## DATA PROVIDED
::::::::::

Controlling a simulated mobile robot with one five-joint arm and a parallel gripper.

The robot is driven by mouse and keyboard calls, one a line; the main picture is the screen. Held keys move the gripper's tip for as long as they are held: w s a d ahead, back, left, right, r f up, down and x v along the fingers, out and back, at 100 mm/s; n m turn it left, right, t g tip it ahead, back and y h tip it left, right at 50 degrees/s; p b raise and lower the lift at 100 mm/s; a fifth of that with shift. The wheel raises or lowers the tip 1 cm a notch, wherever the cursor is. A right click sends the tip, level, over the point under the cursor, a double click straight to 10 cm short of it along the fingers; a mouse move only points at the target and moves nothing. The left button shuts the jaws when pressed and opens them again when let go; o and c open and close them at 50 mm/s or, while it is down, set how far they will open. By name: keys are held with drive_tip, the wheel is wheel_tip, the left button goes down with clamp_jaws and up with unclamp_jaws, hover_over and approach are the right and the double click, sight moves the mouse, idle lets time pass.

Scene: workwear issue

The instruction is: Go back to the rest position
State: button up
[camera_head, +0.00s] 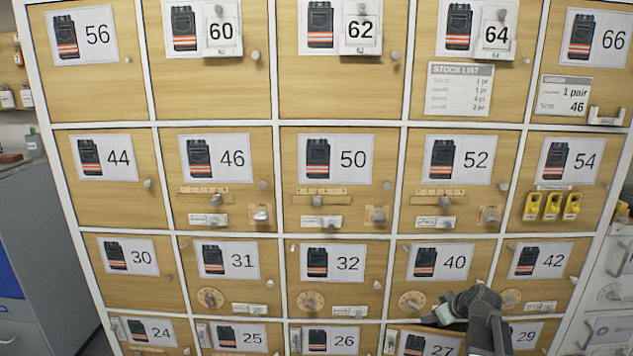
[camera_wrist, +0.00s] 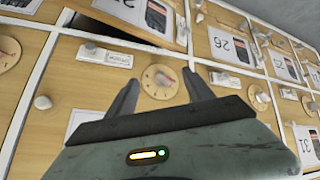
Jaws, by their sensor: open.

::::::::::

## WHAT IS BEING ASKED
All of the lines above should be retyped precisely, apart from the pictures.

## ANSWER TO THIS PROBLEM
Controlling a simulated mobile robot with one five-joint arm and a parallel gripper.

The robot is driven by mouse and keyboard calls, one a line; the main picture is the screen. Held keys move the gripper's tip for as long as they are held: w s a d ahead, back, left, right, r f up, down and x v along the fingers, out and back, at 100 mm/s; n m turn it left, right, t g tip it ahead, back and y h tip it left, right at 50 degrees/s; p b raise and lower the lift at 100 mm/s; a fifth of that with shift. The wheel raises or lowers the tip 1 cm a notch, wherever the cursor is. A right click sends the tip, level, over the point under the cursor, a double click straight to 10 cm short of it along the fingers; a mouse move only points at the target and moves nothing. The left button shuts the jaws when pressed and opens them again when let go; o and c open and close them at 50 mm/s or, while it is down, set how far they will open. By name: keys are held with drive_tip, the wheel is wheel_tip, the left button goes down with clamp_jaws and up with unclamp_jaws, hover_over and approach are the right and the double click, sight moves the mouse, idle lets time pass.

Scene: workwear issue

The instruction is: Go back to the rest position
State: button up
[camera_head, +0.00s] 
[camera_wrist, +0.00s] 
Jaws, by their sensor: open.

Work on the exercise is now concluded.